日産、環境の時代&スポーツカー氷河期の中、なぜフェアレディZプロトタイプを発表したのか?

■アメリカを考えると「フェアレディZの無い日産なんてありえない」重要ポジション

●電気の日産がなぜガソリンスポーツカーを?

フェアレディZプロトタイプ
フェアレディZプロトタイプ

次期型フェアレディZが大いに話題となっている。興味深いのは電動化をすすめる日産の方向性と明らかに違うこと。日産と言えば2010年にいち早く量販電気自動車リーフを発売し、2016年からリーフのモーターを使う日産式ハイブリッドのノートをデビューさせている。今後はARIYAで電気自動車の第2波を作ろうとしているし、eパワーも年内にセカンドジェネレーションとなります。

そんな中、次期型フェアレディZは極めてプリミティブな(原始的)ガソリンエンジンだけで走るスポーツカーとしてお披露目されている。正確に言えばパワーユニットについて何も発表されていないが、フェアレディZの全てを担当する田村さんは「6速MTは絶対に必要」と言い切った。スカイラインと同じハイブリッドを組み合わせることだって可能ながら、100%エンジン車も存在するワケ。

フェアレディZ統括責任者の田村宏志さん
フェアレディZ統括責任者の田村宏志さん

今年2020年から日本とヨーロッパで厳しいCAFE(企業平均燃費)が始まることを考えたなら、完全に時代と逆行している。加えて今やフェアレディZのようなスポーツカーは、販売台数的にも伸び悩む。ポルシェですらイメージリーダーとなっている911シリーズよりカイエンやマカンといったSUVの方が圧倒的に売れているのだった。いろんな意味で100%エンジン車のスポーツカーは絶滅危惧種です。

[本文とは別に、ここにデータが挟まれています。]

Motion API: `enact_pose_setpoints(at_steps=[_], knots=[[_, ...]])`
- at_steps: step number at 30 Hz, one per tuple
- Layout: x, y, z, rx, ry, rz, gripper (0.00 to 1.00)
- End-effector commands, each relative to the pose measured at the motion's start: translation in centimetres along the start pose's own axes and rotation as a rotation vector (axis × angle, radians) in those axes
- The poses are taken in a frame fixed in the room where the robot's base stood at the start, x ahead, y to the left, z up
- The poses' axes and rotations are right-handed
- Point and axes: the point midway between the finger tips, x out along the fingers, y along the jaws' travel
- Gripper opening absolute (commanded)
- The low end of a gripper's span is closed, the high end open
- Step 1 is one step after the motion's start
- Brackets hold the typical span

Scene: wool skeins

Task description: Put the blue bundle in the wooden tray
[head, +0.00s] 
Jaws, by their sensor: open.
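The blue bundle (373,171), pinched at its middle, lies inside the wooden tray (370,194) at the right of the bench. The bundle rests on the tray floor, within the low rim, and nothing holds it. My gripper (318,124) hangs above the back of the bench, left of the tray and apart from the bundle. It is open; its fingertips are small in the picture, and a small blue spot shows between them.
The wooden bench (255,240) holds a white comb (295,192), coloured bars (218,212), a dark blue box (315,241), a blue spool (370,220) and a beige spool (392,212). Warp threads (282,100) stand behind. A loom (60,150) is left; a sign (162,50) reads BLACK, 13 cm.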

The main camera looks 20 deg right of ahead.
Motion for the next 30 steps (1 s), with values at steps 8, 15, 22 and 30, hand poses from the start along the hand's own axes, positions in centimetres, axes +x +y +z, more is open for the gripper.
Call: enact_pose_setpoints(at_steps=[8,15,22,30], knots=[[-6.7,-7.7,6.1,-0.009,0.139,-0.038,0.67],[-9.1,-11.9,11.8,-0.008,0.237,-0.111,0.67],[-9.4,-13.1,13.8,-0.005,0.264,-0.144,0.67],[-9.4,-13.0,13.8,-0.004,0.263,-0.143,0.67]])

加えて直近の日産の経営状況を見ていると余力など無いように思える。新型コロナ禍と関係の無い2019年度決算で6700億円の純損失を出し、2020年度も赤字確実。となると株主などから「スポーツカーなんかムダだ!」みたいな声が出てくるかと思いきや、むしろ応援する人も多いそうな。さらに驚くのはネット配信された動画や記事のアクセス数です。どこも凄い人気だという。

●かつてのリバイバルプランでも「Zの開発」を宣言

歴代フェアレディZとプロトタイプ
歴代フェアレディZとプロトタイプ

翻って考えてみたら日産が事実上の経営破綻をしていた2000年に、ゴーンさんはリバイバルプランと並びフェアレディZの開発を宣言した。自動車産業にとってスポーツカーという”華”が絶対に必要という判断なんだと思う。新しい日産の体制について様々な厳しい意見も出ているけれど、厳しい時にスポーツモデルを全て切り捨てた三菱自動車と鮮やかに違う判断であることは間違いない。

もう一つ。ルノーとアライアンスを組む日産にとって最も重要なのがアメリカ市場だ。日産ブランドで販売するヨーロッパ&日本のBセグとCセグ車両(コンパクトクラス~ミドルクラス)の開発担当はルノーとしてますから。アメリカ市場で利益の上がるDセグを日産が担当する。そしてアメリカは世界で唯一、燃費規制が圧倒的に緩い。フェアレディZでイメージアップ出来たらモンク無し!

ということで次期型フェアレディZは日産の再興策としてとっても重要なポジションとなっている。「フェアレディZの無い日産なんてありえない」みたいな雰囲気。その通りだと思う。かくなる上は史上最強のパフォーマンスを持つ文字通りアルファベットの最終文字である究極の『Z』を期待したい。